▶ _Raw data_:
[START]

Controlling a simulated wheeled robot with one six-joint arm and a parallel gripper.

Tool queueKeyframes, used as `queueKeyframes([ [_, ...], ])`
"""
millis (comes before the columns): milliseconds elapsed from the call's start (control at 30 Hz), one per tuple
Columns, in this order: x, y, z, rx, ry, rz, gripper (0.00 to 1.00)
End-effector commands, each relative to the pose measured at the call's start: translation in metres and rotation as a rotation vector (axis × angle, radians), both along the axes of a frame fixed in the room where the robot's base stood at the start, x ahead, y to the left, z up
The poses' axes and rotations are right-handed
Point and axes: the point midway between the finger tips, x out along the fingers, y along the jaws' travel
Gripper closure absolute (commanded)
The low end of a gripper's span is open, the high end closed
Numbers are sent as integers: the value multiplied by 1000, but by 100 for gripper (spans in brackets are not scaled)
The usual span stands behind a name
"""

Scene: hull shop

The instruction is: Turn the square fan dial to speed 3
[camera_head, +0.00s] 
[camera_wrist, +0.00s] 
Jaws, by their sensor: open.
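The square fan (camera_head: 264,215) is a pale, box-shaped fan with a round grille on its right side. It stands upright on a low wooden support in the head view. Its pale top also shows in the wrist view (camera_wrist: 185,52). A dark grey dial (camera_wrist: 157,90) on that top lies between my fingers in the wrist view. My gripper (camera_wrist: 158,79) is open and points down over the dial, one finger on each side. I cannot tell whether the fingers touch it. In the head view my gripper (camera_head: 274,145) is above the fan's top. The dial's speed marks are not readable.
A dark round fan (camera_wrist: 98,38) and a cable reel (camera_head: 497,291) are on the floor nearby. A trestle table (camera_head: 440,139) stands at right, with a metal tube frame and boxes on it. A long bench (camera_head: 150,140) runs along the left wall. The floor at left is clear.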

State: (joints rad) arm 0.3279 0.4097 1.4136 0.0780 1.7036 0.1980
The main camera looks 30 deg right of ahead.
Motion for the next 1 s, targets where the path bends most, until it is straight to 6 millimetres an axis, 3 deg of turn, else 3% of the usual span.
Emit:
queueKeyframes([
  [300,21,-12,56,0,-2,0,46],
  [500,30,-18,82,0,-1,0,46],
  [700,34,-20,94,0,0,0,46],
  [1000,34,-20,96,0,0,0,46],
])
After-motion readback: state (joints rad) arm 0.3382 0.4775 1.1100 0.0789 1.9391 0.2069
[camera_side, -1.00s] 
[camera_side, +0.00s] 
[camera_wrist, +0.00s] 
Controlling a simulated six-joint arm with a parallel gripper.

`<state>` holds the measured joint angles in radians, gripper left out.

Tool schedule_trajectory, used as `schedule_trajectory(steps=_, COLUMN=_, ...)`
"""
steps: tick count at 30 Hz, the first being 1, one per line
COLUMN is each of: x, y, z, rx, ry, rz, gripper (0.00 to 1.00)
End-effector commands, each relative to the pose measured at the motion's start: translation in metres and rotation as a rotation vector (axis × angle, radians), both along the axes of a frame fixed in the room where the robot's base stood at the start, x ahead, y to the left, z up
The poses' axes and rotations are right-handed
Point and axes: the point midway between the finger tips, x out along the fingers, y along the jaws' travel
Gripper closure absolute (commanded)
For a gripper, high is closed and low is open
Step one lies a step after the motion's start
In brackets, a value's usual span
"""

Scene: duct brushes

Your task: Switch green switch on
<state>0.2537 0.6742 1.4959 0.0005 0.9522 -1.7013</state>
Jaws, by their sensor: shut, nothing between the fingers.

[END]

▶ _Task directions_: Copy out each line exactly as written.

▶ _Correct output_:
Controlling a simulated wheeled robot with one six-joint arm and a parallel gripper.

Tool queueKeyframes, used as `queueKeyframes([ [_, ...], ])`
"""
millis (comes before the columns): milliseconds elapsed from the call's start (control at 30 Hz), one per tuple
Columns, in this order: x, y, z, rx, ry, rz, gripper (0.00 to 1.00)
End-effector commands, each relative to the pose measured at the call's start: translation in metres and rotation as a rotation vector (axis × angle, radians), both along the axes of a frame fixed in the room where the robot's base stood at the start, x ahead, y to the left, z up
The poses' axes and rotations are right-handed
Point and axes: the point midway between the finger tips, x out along the fingers, y along the jaws' travel
Gripper closure absolute (commanded)
The low end of a gripper's span is open, the high end closed
Numbers are sent as integers: the value multiplied by 1000, but by 100 for gripper (spans in brackets are not scaled)
The usual span stands behind a name
"""

Scene: hull shop

The instruction is: Turn the square fan dial to speed 3
[camera_head, +0.00s] 
[camera_wrist, +0.00s] 
Jaws, by their sensor: open.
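The square fan (camera_head: 264,215) is a pale, box-shaped fan with a round grille on its right side. It stands upright on a low wooden support in the head view. Its pale top also shows in the wrist view (camera_wrist: 185,52). A dark grey dial (camera_wrist: 157,90) on that top lies between my fingers in the wrist view. My gripper (camera_wrist: 158,79) is open and points down over the dial, one finger on each side. I cannot tell whether the fingers touch it. In the head view my gripper (camera_head: 274,145) is above the fan's top. The dial's speed marks are not readable.
A dark round fan (camera_wrist: 98,38) and a cable reel (camera_head: 497,291) are on the floor nearby. A trestle table (camera_head: 440,139) stands at right, with a metal tube frame and boxes on it. A long bench (camera_head: 150,140) runs along the left wall. The floor at left is clear.

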State: (joints rad) arm 0.3279 0.4097 1.4136 0.0780 1.7036 0.1980
The main camera looks 30 deg right of ahead.
Motion for the next 1 s, targets where the path bends most, until it is straight to 6 millimetres an axis, 3 deg of turn, else 3% of the usual span.
Emit:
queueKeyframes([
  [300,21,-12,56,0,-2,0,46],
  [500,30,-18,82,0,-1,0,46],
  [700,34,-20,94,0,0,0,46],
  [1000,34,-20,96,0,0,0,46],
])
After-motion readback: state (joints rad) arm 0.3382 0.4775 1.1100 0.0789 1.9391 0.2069
[camera_side, -1.00s] 
[camera_side, +0.00s] 
[camera_wrist, +0.00s] 
Controlling a simulated six-joint arm with a parallel gripper.

`<state>` holds the measured joint angles in radians, gripper left out.

Tool schedule_trajectory, used as `schedule_trajectory(steps=_, COLUMN=_, ...)`
"""
steps: tick count at 30 Hz, the first being 1, one per line
COLUMN is each of: x, y, z, rx, ry, rz, gripper (0.00 to 1.00)
End-effector commands, each relative to the pose measured at the motion's start: translation in metres and rotation as a rotation vector (axis × angle, radians), both along the axes of a frame fixed in the room where the robot's base stood at the start, x ahead, y to the left, z up
The poses' axes and rotations are right-handed
Point and axes: the point midway between the finger tips, x out along the fingers, y along the jaws' travel
Gripper closure absolute (commanded)
For a gripper, high is closed and low is open
Step one lies a step after the motion's start
In brackets, a value's usual span
"""

Scene: duct brushes

Your task: Switch green switch on
<state>0.2537 0.6742 1.4959 0.0005 0.9522 -1.7013</state>
Jaws, by their sensor: shut, nothing between the fingers.

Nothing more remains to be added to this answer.